Plaintiffs assert that the Bain survey is correct as to measurements, but wrong as to acreage. Using the *666 same measurements and description in the deed, the abstractor calculated the acreage at about the same as did Bain. Two other calculators got a different result. In the absence of a new survey, we do not see how it could be said under this evidence that there was certainly an error as to the acreage.

Assuming it was a sale by the acre, it was incumbent on plaintiffs under the rule to show by clear, cogent and unmistakable evidence that there was a mistake as to the acreage, and this we think they failed to do.

Taking the evidence as a whole, it is uncertain whether the agreement between the parties was not in fact so modified as to make it a sale in gross and not by the acre. If so plaintiffs are not entitled to relief, as in such a case it was a risking bargain or contract of hazard, and they cannot recover for any excess. When Bain reported 122.40 acres his field notes were turned over to one Shields, an abstractor for defendant, who testified that one of the Bain measurements was longer than the Government measurement called for to the north line of a Spanish Grant and if the line went further than the north line of that grant the tract would lap over on to another owner, and if such was the fact the tract would be short between one and two acres; that he caused plaintiff A.D. Ford and defendant to come to his office and informed them of the probability of the shortage, and thereupon plaintiff said: "Regardless of acreage it takes $9792 to buy that land." Shields is corroborated by the defendant, and while plaintiff Ford denies that he made the statement, he admits on cross-examination that he was present at the conference, and that Shields sent word to him to come down, that there was a mistake in his opinion. Such evidence makes it extremely doubtful as to whether this was a sale in gross or by the acre.

Outside of this there is another reason why the decree cannot stand. It is well established and elemental that neither law nor equity will compel the enforcement of contracts not made by the parties. *667

Defendant testified that he wanted to buy 100 acres and offered plaintiff $80 per acre, and in this he is not contradicted, Plaintiff A.D. Ford and defendant went over the land and agreed as to about the lines, but neither knew the number of acres within the proposed lines, so the surveyor was employed. Plaintiff thought there was 110 or 115 acres. After the survey was made, plaintiff A.D. Ford, went to defendant and reported the result of the survey as 122.40 acres, and expressed surprise as to the amount being greater than either supposed. Thereupon defendant agreed to take the land at 122.40, and never agreed to buy at any time more than that amount. To enforce this decree against defendant would be to compel him to pay for land he never agreed to buy. While it is true the defendant on cross-examination said it was his intention to buy the acreage within the lines roughly drawn, it is clear that the defendant only intended at first to buy about 100 acres, and that both parties thought the tract contained about that amount, the plaintiff thinking it contained about 110 or 115 acres. The final agreement was made after the report of the surveyor, when the defendant agreed to buy 122.40 acres. This is not a case where the vendor sells an estimated quantity of land by the acre and where the contract is that the vendor sells the tract and the purchaser agrees to give the price stipulated for each acre, no matter how many acres there may be. To give redress in such a case would be to merely specifically execute the contract as made?

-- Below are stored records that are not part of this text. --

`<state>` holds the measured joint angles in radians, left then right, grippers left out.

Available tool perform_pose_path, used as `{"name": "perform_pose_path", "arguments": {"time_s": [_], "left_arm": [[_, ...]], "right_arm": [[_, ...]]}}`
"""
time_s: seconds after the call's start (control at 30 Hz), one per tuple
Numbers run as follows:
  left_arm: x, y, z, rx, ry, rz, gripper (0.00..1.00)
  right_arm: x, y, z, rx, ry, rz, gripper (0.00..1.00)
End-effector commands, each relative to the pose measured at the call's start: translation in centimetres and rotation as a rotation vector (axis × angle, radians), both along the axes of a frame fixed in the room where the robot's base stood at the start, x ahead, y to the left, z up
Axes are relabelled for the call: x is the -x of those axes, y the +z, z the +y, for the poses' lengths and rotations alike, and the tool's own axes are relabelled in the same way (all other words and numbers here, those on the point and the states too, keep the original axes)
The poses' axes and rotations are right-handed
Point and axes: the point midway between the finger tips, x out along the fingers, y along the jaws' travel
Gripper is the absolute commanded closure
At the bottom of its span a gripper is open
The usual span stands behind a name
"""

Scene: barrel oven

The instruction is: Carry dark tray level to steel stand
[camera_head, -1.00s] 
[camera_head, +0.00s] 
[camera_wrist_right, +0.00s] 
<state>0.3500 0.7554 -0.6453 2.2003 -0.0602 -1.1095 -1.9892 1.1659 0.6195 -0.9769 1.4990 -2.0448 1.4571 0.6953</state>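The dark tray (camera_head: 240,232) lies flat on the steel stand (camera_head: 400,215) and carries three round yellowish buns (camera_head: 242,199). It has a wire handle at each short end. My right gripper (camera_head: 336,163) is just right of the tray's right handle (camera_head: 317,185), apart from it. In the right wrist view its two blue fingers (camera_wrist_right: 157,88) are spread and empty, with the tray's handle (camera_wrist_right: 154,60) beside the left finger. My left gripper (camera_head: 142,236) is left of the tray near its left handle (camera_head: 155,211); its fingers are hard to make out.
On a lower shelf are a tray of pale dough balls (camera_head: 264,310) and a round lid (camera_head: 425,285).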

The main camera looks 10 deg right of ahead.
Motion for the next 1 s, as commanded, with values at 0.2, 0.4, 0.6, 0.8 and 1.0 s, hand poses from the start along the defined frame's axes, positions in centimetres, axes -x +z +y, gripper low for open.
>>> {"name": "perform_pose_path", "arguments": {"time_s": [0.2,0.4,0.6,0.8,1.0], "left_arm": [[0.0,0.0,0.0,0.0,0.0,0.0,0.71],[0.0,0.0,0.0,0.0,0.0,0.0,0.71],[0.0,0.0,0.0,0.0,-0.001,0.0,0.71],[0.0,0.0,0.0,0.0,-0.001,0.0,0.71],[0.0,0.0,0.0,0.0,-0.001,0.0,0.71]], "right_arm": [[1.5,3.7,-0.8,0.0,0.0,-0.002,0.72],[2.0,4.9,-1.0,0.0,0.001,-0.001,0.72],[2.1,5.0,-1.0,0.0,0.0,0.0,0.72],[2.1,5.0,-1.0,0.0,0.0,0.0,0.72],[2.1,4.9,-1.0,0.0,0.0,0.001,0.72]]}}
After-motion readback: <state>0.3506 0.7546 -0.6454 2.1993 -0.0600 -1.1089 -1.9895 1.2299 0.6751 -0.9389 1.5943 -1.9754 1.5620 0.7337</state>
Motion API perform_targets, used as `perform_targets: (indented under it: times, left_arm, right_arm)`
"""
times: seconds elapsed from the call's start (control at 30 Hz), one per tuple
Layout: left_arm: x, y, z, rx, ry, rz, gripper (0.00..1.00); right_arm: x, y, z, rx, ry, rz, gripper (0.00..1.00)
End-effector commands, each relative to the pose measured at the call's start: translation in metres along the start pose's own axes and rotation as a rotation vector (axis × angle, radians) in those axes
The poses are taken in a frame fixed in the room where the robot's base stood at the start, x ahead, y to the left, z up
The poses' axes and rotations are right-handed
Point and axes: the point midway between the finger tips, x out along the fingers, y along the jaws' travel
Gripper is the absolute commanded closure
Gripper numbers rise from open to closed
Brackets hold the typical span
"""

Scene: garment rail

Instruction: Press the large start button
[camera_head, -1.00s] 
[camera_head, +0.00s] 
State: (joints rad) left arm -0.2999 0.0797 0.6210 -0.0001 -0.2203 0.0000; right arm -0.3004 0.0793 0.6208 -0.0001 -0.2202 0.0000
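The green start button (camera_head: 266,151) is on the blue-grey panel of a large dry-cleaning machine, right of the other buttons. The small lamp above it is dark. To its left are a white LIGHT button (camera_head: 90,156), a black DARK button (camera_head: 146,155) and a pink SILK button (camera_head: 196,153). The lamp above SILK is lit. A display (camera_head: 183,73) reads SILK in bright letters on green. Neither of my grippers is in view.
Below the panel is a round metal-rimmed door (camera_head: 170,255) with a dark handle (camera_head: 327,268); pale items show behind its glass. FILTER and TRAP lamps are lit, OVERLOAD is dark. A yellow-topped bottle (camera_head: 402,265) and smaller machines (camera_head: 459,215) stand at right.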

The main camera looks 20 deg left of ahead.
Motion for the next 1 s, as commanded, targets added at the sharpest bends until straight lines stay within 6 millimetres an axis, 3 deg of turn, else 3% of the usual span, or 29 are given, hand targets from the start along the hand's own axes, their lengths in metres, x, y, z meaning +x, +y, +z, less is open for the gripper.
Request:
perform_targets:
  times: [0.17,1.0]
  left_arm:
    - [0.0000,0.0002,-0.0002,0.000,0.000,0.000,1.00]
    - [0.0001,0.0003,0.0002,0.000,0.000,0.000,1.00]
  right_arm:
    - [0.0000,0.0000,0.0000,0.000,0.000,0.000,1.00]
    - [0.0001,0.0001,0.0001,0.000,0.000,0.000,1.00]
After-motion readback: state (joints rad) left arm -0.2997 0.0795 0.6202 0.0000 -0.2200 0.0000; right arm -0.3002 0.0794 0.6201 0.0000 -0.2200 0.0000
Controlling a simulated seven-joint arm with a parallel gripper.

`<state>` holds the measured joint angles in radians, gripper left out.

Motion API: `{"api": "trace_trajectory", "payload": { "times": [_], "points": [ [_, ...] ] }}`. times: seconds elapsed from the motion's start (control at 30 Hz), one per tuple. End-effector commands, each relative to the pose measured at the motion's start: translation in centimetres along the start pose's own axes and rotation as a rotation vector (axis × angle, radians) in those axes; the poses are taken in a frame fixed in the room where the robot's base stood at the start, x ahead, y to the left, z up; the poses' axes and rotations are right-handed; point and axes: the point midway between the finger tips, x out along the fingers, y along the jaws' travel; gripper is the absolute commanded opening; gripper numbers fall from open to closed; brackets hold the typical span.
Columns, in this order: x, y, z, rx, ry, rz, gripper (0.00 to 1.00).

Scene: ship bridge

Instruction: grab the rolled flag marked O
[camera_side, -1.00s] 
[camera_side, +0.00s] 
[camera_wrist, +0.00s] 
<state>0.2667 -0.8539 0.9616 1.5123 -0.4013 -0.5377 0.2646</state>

Now assuming that we could resolve the other questions in plaintiffs' favor, the defendant at most agreed to buy 122.40 acres and no more. Plaintiffs thought they were selling and the defendant thought he was purchasing that amount by the acre. Now what is vendor's remedy in the event of an excess of acreage? We are not aware of any case in this State involving the question and counsel have referred to us no such case here or elsewhere. The Missouri cases under such circumstances in the event of deficiency in the *668 acreage give to the vendee the right to sue the vendor in equity and secure a judgment for the deficiency, placing the amount at the number of acres the tract proves deficient multiplied by the agreed price per acre. The reason for this is plain, as it would be inequitable to allow the vendor to hold the proceeds of land which he had not in fact by mistake conveyed to the vendee when he had agreed to do so. [Wood v. Murphy, 47 Mo. App. 539; Housmann v. Adams, 65 Mo. App. 273; Engel v. Powel,154 Mo. App. 233, 134 S.W. 74.]

That being true it would seem upon the principle of mutuality of right between the vendor and vendee, the former as well as the latter should have redress in the event there was an excess of acreage in such a case. Can the vendor be given the same remedy by being allowed to sue for the excess? We think not, for to do so would compel the purchaser to take and pay for land he never agreed to buy. Can the vendee be compelled to convey back to the vendor the excess acreage? We think not, for it could not be determined which part of the whole tract was the excess acreage.

The proper remedy for the vendor under such circumstances would be to bring a proceeding in equity to rescind the contract on the ground of mutual mistake, giving at the same time to the purchaser the option of submitting to the rescission or paying the additional proportionate price for the excess in quantity for the vendor having conveyed the entire tract supposing it to contain a less quantity mentioned than finally ascertained, for a less price than he would have taken had he known the actual quantity and by said conveyance having conferred on the purchaser absolute title to the whole tract should be content to receive an additional sum in compensation to cover the excess in quantity and should not have the absolute right to insist upon a rescission, but should agree to take compensation for the excess. The purchaser may prefer a rescission rather than a payment for the excess acreage but in the meantime has improved the land. In that event if the purchaser *669 chose rescission equity would compel the vendor to pay for the improvements.

Those interested will find a full and able discussion of the rights of vendor and purchaser under such circumstances in the old but well considered case of Western Mining and Manufacturing Company v. Peytona Cannel Coal Company, 8 W. Va. 406, l.c. 437.

For the reasons herein stated, it is recommended that the judgment be reversed.






Addendum

The foregoing opinion of BIGGS, C., is adopted as the opinion of the Court. The judgment of the Circuit Court is accordingly reversed.

Reynolds, P. J., Allen and Becker, JJ., concur.